Pucci, Antonio

Enciclopedia Dantesca (1970)

Pucci, Antonio

Michele Messina

Poeta (Firenze 1310 circa - ivi 1388). Campanaio del comune dal 1334 e dal 1349 approvatore e banditore. Ebbe per D. viva deferenza e culto profondo. Appassionato ammiratore della poesia della Commedia, l'intese quale la poteva intendere un fiorentino non incolto del Trecento. Le citazioni frequenti dalle tre cantiche nel Libro di varie storie, il più alto prodotto della cultura pucciana (più fitte quelle dell'Inferno, anche per la materia trattata, meno fitte quelle del Purgatorio e del Paradiso), indicano una conoscenza non superficiale dell'opera, una lettura attenta e meditata, senza soluzione di continuità.

Nel canto LV del Centiloquio (vv. 19-301) il P., intessendo le lodi di D., narra della sua vita e delle sue opere. Introduce le sette arti liberali che piangendo sul poeta morto ne rievocano la figura di uomo dotto, di sapiente universale: " Dante fu uom de' più universali / che a suo tempo avesse l'universo / tra gli scienziati e i naturali " (vv. 283-285); di maestro di filosofia e teologia: " per lettera solenne dettatore... / in aringhiera sommo dicitore / versificar sapeva sanza stima / ottimamente sovra ogni dottore " (vv. 173-177); e conclude dicendo che D. " par che cercasse tutto 'l mondo / e l'aria e 'l ciel, ché quanto dir sen possa / esso ne disse con parlar profondo " (vv. 214-216).

La biografia di D. tracciata dal P., fondata su notizie storicamente attendibili, si caratterizza per l'intento encomiastico nei confronti del poeta, per la costante celebrazione del letterato che tolse la fama ai classici antichi con la potenza della sua poesia. Vi si accompagna onnipresente l'amore, che è l'amore e la venerazione di tutta Firenze, e il comunale orgoglio per il grande concittadino che ha lasciato perpetua fama di sé e della città natale. Nel sonetto Questi che veste di color sanguigno, anteriore al 1380 (cfr. codice Magliabechiano VII 1145, c. 83r), il P. descrive con uguale entusiasmo il ritratto di D. nella cappella del palazzo del podestà di Firenze, attribuito a Giotto (v. ICONOGRAFIA). D. è giustamente posto dopo le " merite sante ", le degne anime sante, con aspetto quale si addice a un uomo virtuoso, tenendo con il braccio sinistro " la Scrittura, / perché signoreggiò molte scienze ".

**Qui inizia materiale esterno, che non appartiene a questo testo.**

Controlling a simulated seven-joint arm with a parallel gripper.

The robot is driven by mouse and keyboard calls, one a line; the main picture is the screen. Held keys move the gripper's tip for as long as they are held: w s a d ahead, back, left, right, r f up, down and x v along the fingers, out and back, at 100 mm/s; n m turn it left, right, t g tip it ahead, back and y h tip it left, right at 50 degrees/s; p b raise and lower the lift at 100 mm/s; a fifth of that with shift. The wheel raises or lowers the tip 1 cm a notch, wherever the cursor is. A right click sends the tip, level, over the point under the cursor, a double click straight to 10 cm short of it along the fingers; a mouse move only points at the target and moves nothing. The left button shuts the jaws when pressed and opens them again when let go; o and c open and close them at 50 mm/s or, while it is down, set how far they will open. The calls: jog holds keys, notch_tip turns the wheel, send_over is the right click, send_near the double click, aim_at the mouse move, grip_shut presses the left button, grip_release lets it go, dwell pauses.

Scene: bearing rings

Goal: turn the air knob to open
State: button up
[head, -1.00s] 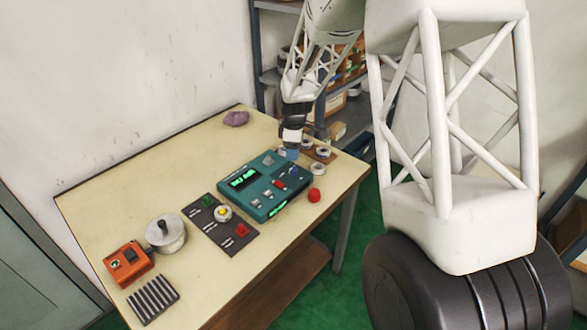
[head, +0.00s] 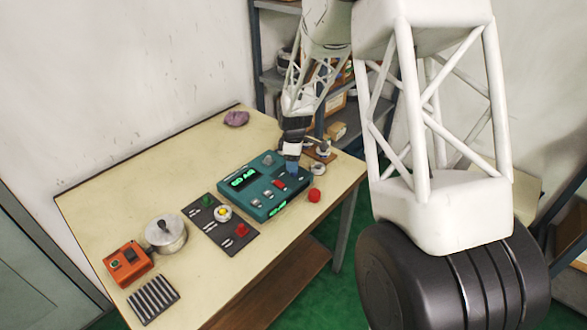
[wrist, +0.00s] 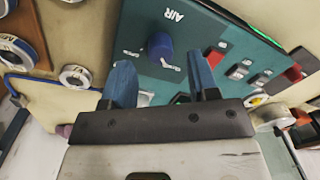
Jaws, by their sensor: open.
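The air knob (wrist: 160,48) is a blue knob on a teal control box (wrist: 222,35), with the word AIR printed beside it. The same teal box (head: 263,203) lies on the table in the head view, where my gripper covers the knob's area. My gripper (wrist: 160,62) is open, with its two blue fingers spread apart. In the wrist view the knob shows in the gap between the fingertips, with space on both sides. I cannot tell whether the fingers reach down around it. In the head view my gripper (head: 291,168) is over the box's right end.
Bearing rings (wrist: 75,76) lie beside the box. A red button (head: 314,195) stands at its near right. A dark switch panel (head: 213,232), a metal pot (head: 166,240), an orange box (head: 126,262) and a ribbed black block (head: 153,299) sit to the left.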

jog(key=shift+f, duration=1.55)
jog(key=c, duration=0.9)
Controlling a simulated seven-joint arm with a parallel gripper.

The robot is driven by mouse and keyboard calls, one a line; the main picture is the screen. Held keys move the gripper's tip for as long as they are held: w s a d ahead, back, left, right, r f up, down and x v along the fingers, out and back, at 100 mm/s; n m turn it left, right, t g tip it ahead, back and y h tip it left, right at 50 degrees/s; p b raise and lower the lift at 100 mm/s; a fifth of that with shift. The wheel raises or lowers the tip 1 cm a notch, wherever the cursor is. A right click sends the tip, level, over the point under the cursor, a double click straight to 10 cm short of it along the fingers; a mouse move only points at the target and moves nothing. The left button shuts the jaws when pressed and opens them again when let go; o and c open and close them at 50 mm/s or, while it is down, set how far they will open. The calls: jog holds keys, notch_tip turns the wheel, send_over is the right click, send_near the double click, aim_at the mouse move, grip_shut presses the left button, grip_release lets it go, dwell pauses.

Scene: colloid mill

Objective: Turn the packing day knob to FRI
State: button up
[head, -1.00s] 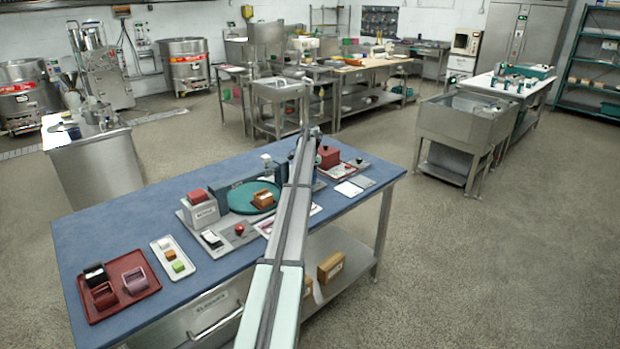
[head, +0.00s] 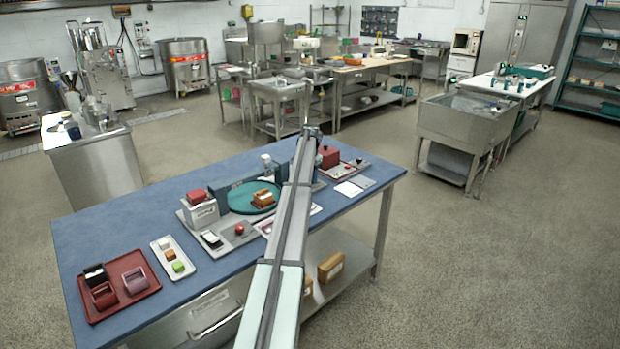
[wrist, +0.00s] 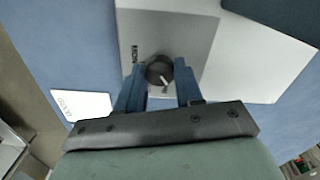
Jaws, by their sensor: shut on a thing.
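The packing day knob (wrist: 158,70) is a dark round knob with a white pointer mark, on a grey plate (wrist: 190,30) in the wrist view. The pointer slants toward the lower right of the picture. Small dark lettering that looks like MON is left of the knob; another label just below it is too small to read. My gripper (wrist: 160,84) has its two blue fingers on either side of the knob and is shut on it. In the head view my arm covers this spot, so the knob is hidden there.
The blue table (head: 110,235) carries a red tray (head: 150,284), a white tray (head: 188,268) with small blocks, a teal round plate (head: 240,205) and a red box (head: 328,156). A white card (wrist: 82,104) lies left of my fingers in the wrist view.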

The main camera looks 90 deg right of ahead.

La familiarità del P. con D. si rivela anche ne Le proprietà di Mercato Vecchio, in cui alla descrizione dei " buoni briganti " che, dopo le decembrine riunioni per feste e banchetti, tornano in gennaio, con le borse oramai vuote, alla consueta vita grama, si accompagnano le burlesche citazioni tratte dalla Commedia.

Per la paternità del sonetto Quando il consiglio tra gli uccei si tenne (Rime dubbie XXX v. sub voce.)

Bibl. - A. D'Ancona, In lode di D., capïtolo e sonetto di A.P., Pisa 1868; C. Del Balzo, Poesie di mille autori intorno a D., II, Roma 1889-1893, 216; G. Volpi, Rime di trecentisti minori, Firenze 1907, 105; U. Cosmo, Guida a D., ibid. 1967², 203; Poeti minori del Trecento, a c. di N. Sapegno, Milano-Napoli 1952, 349-350, 411-420; A.P., Libro di varie storie, a c. di A. Varvaro, estratto dagli " Atti Accad. Scienze, Lettere Arti Palermo " XVII (1957); M. Marti, Con D. tra i poeti del suo tempo, Lecce 1966, 127 ss.